Меню
Ваши билеты в личном кабинете

«Рождественская история»: Рецензия Киноафиши

«Рождественская история»: Рецензия Киноафиши

Роберт Земекис продолжил визуальные упражнения, начатые в «Полярном экспрессе» и «Беовульфе», и даже достиг на этом поприще определенного успеха: в отличие от безмерно сюсюкательного «Экспресса» и буйных психоаналитических извращений на тему англосаксонского эпоса, «Рождественская песнь» (а именно так переводится A Christmas Carol) получилась вполне сдержанной, сбалансированной и красивой. Конечно, Земекис не устоял перед соблазном угодить лицам дошкольного и младшего школьного возраста, вследствие чего дядюшка Скрудж чрезмерно долго и увлеченно сбивает лбом сосульки и проделывает много других чисто механических фокусов.

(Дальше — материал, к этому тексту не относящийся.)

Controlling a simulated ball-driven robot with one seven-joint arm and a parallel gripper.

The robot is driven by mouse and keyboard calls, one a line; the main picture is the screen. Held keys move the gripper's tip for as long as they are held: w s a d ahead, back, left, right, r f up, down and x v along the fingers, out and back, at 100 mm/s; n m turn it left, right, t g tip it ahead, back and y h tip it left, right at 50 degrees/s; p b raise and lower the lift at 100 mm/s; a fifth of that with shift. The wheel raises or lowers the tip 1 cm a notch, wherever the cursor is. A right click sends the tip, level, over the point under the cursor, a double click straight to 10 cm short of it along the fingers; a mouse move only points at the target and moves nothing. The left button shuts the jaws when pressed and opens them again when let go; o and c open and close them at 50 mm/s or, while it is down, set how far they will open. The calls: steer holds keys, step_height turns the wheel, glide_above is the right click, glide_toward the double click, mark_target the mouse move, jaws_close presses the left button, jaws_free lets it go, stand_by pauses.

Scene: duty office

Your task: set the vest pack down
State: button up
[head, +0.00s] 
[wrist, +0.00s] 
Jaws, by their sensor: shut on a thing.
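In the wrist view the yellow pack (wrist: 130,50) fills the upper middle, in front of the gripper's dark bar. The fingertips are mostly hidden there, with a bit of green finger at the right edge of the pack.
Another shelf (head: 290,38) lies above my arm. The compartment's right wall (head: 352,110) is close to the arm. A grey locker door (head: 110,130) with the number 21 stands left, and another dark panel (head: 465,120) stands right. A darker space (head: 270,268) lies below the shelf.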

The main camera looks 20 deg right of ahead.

Однако эти маленькие веселые эксцессы, в общем-то, не мешают режиссеру, он же сценарист, извлекать из хрестоматийного диккенсовского произведения максимум поводов для ароматной, крепкой, аппетитной, густопсовой готики. Уже в первом же визите племянника, для которого всякий ближний есть «попутчик на тот свет», предчувствуется верный подход к делу. Тут же следует неоспоримый тезис о том, что «население у нас и так в большом избытке», а дальше девятый готический вал накатывает мощным крещендо: к главному герою, чьи костяные руки и пальцы мгновенно напоминают о Смерти, является покойный компаньон, влекущий за собою такие цепи, какие могли быть позаимствованы только в тайных комнатах «Восставшего из ада». Эбенезер Скрудж завороженно созерцает, как в безвоздушном пространстве по ту сторону окна приговоренные духи образуют босховско-брейгелевские сюжеты, и даже праздничные вечеринки проходят под великолепным девизом: «Веселимся! Живем всего раз на свете! Потом веселье будет червям!» Что уж говорить о духе грядущего Рождества, которому, кажется, не хватает для полного зрительского счастья только наточенной косы за плечом…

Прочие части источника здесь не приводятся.